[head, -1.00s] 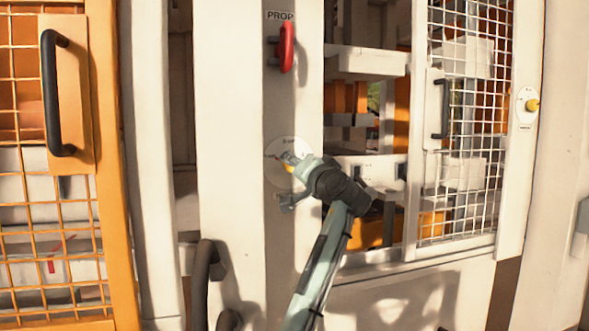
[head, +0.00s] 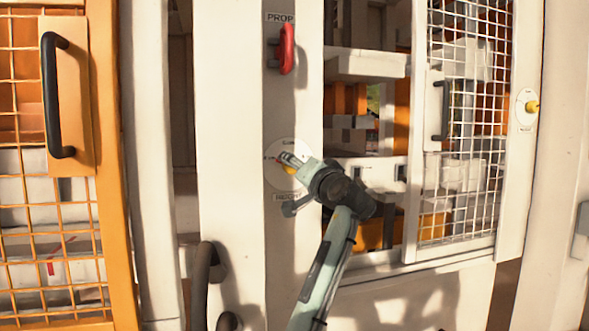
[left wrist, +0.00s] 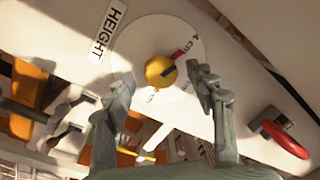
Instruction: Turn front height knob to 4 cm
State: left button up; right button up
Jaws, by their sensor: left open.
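The front height knob is yellow (left wrist: 160,71) on a white round dial (left wrist: 190,88) in the left wrist view. Its red and dark pointer is turned toward the "4 cm" mark. A "HEIGHT" label (left wrist: 106,34) sits beside the dial. In the head view the knob (head: 288,168) is partly hidden by my gripper, on the pale post below the red prop handle. My left gripper (left wrist: 163,87) is open, with one finger on each side of the knob and a visible gap to it. The left gripper also shows in the head view (head: 291,182). My right gripper is not in view.
The red prop handle (head: 287,48) is above the dial. A white mesh door (head: 465,130) is at right, with another yellow knob (head: 532,106) beside it. An orange mesh door (head: 70,200) is at left. A black handle (head: 202,285) stands low, left of my arm.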

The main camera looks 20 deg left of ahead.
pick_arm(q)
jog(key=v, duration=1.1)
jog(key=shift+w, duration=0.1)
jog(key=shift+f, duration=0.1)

- - - - -

▶ _Task statement_: Give back every line exactly as it stands, pictures excluded.

▶ _Correct answer_:
[head, -1.00s] 
[head, +0.00s] 
[left wrist, +0.00s] 
Instruction: Turn front height knob to 4 cm
State: left button up; right button up
Jaws, by their sensor: left open.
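The front height knob is yellow (left wrist: 160,71) on a white round dial (left wrist: 190,88) in the left wrist view. Its red and dark pointer is turned toward the "4 cm" mark. A "HEIGHT" label (left wrist: 106,34) sits beside the dial. In the head view the knob (head: 288,168) is partly hidden by my gripper, on the pale post below the red prop handle. My left gripper (left wrist: 163,87) is open, with one finger on each side of the knob and a visible gap to it. The left gripper also shows in the head view (head: 291,182). My right gripper is not in view.
The red prop handle (head: 287,48) is above the dial. A white mesh door (head: 465,130) is at right, with another yellow knob (head: 532,106) beside it. An orange mesh door (head: 70,200) is at left. A black handle (head: 202,285) stands low, left of my arm.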

The main camera looks 20 deg left of ahead.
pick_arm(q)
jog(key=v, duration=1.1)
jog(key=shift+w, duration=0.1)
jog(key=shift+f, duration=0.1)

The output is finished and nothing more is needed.